**GIVEN INFORMATION**
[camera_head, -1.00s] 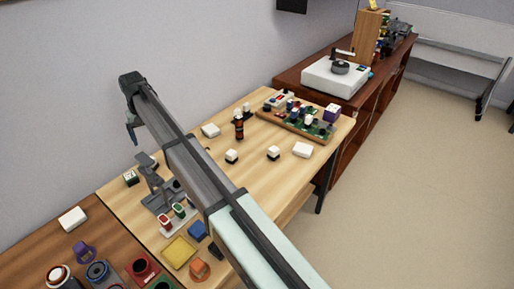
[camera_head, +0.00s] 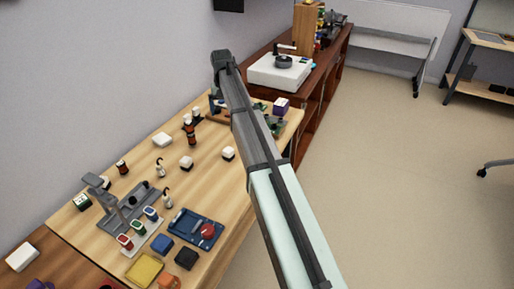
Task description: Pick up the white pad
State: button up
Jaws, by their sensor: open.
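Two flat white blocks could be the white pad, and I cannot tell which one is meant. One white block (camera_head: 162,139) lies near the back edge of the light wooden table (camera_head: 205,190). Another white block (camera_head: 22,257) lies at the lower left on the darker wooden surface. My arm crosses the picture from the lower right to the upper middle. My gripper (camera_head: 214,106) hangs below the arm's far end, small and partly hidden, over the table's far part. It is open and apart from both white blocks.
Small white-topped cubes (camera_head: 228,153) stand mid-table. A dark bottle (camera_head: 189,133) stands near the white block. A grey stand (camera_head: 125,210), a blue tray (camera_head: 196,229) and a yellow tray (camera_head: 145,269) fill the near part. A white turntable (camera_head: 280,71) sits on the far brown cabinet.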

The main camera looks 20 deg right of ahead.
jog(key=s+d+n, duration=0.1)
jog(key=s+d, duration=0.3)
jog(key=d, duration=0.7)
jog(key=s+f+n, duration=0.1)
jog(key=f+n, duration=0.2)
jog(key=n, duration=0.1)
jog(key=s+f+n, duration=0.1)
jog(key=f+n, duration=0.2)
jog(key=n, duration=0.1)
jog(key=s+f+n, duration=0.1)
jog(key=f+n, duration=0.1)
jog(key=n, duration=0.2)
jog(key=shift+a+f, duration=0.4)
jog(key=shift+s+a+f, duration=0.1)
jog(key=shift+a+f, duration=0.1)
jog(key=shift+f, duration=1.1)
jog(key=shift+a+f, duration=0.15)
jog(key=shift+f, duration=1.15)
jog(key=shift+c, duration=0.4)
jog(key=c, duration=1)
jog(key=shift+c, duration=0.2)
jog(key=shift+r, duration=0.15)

**TASK INSTRUCTIONS**
Without including any picture, repeat the data exactly.

**ANSWER TO THIS TASK**
[camera_head, -1.00s] 
[camera_head, +0.00s] 
Task description: Pick up the white pad
State: button up
Jaws, by their sensor: open.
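Two flat white blocks could be the white pad, and I cannot tell which one is meant. One white block (camera_head: 162,139) lies near the back edge of the light wooden table (camera_head: 205,190). Another white block (camera_head: 22,257) lies at the lower left on the darker wooden surface. My arm crosses the picture from the lower right to the upper middle. My gripper (camera_head: 214,106) hangs below the arm's far end, small and partly hidden, over the table's far part. It is open and apart from both white blocks.
Small white-topped cubes (camera_head: 228,153) stand mid-table. A dark bottle (camera_head: 189,133) stands near the white block. A grey stand (camera_head: 125,210), a blue tray (camera_head: 196,229) and a yellow tray (camera_head: 145,269) fill the near part. A white turntable (camera_head: 280,71) sits on the far brown cabinet.

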The main camera looks 20 deg right of ahead.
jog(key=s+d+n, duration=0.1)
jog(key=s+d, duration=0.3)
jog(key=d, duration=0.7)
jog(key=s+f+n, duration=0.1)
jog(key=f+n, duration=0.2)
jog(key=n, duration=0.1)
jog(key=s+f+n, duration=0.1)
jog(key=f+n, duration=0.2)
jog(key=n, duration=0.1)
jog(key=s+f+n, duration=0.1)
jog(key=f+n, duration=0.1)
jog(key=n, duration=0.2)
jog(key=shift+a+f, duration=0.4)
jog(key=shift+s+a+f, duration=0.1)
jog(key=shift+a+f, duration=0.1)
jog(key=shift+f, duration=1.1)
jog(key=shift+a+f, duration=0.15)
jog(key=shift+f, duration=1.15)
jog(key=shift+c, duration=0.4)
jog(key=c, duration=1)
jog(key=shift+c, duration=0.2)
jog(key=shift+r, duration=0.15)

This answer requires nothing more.